Tavaana co-founder Mariam Memarsadeghi blames the Iranian government for orchestrating the attacks, saying that at their peak they succeeded in taking the site down for as much as half a day. “It’s not like we can trace them back to Khamenei’s house or something like that, but of course they are by the regime,” she said. “It’s the regime that doesn’t want us to exist.”
The attacks, Memarsadeghi said, originated from inside Iran but also in countries such as Dubai and China. They first occurred once a month, then escalated to once a week, before finally spiking to several times a day. “They started to get very serious about us when we started to have real traction on the ground,” she said, citing the organization’s popular Facebook page, which is liked by over 400,000 users and plays host to an active daily conversation on Iranian politics and culture.
Tavaana joined Project Shield more than a year ago; after signing up, Memarsadeghi said, it never had another problem with DDoS attacks. For her, the protection went far beyond the obvious benefits of keeping the site online.

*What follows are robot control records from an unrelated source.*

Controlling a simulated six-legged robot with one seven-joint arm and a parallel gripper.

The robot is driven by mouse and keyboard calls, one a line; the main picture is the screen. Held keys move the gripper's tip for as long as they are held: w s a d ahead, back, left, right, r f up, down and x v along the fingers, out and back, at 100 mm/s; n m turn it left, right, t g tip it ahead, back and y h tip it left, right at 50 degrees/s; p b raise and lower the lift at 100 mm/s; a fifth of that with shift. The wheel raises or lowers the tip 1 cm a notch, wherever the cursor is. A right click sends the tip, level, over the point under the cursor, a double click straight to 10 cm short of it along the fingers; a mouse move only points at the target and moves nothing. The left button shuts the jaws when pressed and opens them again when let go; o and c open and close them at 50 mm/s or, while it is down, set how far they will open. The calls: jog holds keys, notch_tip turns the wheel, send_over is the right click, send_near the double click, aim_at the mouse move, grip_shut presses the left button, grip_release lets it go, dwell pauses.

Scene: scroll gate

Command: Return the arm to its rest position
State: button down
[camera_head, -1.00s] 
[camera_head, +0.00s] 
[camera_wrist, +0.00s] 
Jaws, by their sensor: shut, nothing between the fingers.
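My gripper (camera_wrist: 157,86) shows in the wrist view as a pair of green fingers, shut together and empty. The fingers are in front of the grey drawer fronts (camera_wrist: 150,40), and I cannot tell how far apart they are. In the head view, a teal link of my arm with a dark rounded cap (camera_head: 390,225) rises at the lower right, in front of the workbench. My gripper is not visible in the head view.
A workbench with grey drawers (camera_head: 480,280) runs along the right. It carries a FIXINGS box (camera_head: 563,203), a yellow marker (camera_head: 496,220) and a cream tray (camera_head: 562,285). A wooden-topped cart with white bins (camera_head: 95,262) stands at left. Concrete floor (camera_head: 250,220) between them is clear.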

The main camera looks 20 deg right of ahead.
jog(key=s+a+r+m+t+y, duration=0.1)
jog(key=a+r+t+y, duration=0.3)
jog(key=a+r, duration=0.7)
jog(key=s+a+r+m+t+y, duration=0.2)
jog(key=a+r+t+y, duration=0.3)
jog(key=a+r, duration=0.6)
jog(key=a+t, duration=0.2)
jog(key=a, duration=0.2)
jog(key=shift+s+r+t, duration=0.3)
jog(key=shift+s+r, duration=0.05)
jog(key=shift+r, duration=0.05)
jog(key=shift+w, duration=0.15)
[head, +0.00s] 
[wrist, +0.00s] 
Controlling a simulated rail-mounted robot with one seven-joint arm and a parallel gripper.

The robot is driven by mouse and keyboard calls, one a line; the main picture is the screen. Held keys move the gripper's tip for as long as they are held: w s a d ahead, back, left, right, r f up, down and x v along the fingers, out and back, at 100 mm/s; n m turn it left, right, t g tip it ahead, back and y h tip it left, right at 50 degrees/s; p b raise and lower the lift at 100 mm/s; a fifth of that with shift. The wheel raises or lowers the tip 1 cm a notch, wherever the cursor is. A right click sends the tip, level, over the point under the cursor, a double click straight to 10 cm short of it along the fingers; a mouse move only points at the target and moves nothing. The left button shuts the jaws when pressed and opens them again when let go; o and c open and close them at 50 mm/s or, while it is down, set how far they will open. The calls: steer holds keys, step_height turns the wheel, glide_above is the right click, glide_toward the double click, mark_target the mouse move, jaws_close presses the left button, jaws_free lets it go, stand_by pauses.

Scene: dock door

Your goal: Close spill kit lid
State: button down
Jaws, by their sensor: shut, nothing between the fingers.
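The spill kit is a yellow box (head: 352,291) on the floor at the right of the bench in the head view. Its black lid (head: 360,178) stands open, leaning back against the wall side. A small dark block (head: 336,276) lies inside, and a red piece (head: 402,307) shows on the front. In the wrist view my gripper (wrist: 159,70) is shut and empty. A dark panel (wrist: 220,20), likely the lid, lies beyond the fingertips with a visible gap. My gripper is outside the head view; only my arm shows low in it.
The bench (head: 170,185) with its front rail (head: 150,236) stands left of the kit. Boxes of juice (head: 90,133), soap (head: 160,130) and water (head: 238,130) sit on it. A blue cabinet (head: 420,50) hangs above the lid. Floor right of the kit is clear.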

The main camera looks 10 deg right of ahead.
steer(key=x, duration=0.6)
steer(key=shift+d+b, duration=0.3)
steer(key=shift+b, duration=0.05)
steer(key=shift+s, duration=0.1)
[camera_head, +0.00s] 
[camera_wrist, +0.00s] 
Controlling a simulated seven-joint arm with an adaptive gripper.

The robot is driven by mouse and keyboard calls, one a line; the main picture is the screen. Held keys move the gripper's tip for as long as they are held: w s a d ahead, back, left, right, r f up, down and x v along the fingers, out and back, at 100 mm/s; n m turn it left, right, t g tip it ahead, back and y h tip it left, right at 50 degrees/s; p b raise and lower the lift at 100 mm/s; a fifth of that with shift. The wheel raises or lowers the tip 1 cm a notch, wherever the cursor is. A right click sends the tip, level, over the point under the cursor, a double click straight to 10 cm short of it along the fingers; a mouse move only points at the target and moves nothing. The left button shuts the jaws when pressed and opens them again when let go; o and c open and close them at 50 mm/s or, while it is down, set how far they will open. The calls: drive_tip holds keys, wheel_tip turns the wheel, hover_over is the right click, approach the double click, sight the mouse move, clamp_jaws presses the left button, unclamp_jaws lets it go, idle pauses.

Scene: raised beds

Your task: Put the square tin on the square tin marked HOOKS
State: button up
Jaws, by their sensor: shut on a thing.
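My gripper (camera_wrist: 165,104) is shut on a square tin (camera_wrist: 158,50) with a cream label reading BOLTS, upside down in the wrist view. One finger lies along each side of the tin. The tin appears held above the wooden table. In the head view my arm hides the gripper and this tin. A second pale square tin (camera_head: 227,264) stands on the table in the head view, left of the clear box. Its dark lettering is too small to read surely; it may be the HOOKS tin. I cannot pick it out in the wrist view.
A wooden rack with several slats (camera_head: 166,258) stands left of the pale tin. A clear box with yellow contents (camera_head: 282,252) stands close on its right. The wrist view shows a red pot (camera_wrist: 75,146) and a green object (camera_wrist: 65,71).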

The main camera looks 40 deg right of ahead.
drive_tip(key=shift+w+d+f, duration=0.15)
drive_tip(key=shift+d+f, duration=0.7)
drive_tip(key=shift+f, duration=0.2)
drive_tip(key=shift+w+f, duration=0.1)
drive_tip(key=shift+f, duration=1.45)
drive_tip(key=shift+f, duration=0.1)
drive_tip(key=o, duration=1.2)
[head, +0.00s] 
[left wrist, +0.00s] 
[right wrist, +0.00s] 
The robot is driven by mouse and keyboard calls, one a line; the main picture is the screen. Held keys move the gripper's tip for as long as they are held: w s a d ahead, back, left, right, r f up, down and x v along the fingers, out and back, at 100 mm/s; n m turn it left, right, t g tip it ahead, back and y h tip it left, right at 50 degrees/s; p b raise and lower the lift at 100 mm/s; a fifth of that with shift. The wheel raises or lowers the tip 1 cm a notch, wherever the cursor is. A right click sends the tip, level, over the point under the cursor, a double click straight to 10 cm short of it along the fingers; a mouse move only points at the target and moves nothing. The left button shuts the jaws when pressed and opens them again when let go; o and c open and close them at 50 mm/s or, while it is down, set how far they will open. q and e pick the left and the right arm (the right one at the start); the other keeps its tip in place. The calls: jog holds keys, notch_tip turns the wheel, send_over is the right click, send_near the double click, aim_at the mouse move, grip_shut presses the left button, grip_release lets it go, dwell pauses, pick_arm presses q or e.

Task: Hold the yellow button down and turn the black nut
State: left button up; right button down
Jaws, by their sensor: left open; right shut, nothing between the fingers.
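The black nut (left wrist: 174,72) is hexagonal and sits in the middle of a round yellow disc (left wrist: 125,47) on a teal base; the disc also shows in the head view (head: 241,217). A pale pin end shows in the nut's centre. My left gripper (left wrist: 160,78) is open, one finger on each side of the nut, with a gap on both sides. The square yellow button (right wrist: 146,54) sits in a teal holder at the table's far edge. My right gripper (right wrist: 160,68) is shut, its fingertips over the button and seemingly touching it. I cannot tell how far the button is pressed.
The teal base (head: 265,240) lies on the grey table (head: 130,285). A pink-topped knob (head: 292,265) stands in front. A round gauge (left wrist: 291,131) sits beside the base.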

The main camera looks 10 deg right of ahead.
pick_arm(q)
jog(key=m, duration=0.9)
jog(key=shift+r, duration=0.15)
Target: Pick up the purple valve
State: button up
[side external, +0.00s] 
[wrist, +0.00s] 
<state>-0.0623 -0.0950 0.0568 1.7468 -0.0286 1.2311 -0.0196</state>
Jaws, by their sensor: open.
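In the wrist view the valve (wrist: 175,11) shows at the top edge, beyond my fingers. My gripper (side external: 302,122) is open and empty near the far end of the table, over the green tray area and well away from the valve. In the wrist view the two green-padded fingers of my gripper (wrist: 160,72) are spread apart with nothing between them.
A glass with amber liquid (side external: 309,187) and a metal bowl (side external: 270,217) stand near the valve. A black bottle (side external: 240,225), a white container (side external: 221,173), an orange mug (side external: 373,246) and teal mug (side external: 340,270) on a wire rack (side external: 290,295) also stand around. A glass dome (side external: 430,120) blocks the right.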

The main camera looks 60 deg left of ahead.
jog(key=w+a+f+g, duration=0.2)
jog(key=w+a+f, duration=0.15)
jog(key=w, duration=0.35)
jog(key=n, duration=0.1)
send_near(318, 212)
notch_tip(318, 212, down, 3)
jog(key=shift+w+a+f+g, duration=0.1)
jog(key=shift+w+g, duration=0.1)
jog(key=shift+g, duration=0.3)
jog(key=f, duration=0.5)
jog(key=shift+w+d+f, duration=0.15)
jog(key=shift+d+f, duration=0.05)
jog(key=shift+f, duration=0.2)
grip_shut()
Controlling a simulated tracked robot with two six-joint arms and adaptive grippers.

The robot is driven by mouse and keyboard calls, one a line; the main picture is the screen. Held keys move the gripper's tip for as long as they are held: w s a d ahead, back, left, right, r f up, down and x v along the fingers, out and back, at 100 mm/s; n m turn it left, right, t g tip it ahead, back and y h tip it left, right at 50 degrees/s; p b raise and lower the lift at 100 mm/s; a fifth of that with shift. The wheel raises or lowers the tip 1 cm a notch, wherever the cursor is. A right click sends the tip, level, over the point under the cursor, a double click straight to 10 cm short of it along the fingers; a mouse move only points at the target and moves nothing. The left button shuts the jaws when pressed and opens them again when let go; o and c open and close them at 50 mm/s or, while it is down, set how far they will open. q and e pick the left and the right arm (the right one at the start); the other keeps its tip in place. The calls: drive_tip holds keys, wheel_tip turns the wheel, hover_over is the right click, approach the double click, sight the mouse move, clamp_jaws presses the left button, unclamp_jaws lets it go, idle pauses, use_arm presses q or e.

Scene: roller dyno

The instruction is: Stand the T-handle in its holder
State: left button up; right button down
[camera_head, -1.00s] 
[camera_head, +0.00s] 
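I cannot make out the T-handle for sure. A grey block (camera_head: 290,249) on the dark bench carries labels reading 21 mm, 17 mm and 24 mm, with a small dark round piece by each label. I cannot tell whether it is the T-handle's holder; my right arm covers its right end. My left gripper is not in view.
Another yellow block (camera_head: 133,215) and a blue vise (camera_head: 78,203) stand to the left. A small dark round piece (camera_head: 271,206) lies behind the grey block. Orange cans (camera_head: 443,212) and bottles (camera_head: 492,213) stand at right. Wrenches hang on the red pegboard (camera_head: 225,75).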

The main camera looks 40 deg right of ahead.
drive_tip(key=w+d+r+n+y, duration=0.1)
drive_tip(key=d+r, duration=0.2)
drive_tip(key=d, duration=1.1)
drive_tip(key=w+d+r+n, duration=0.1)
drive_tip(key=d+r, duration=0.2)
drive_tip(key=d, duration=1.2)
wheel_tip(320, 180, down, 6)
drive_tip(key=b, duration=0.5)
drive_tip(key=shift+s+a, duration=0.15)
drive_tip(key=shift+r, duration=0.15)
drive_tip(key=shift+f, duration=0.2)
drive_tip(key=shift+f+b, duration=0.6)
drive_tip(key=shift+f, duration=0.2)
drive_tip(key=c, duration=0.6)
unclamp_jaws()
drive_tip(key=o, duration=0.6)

“It was just a huge amount of moral solidarity for us; it really gave us a boost,” she said. “It was great to be able to say to our users and the Iranian public at large … that we are protected by Google — and we had to get protection from Google because the Iranian government didn’t want us to exist.”
But even as Google Ideas and other initiatives move to combat DDoS attacks, their enemies are also adapting. Memarsadeghi said that anonymous “troublemakers” had begun showing up in Tavaana’s e-classrooms, with the goal of undermining the lessons. Google Idea’s CJ Adams, meanwhile, explained how Project Shield thwarted the attackers of a major Ukrainian newspaper from bringing down the site — so their adversary created a website that was identical to the newspaper and published fake news there, in an attempt to destroy the credibility of their rival.
“It’s always a cat and mouse game,” Adams said. And the war, as they say, continues.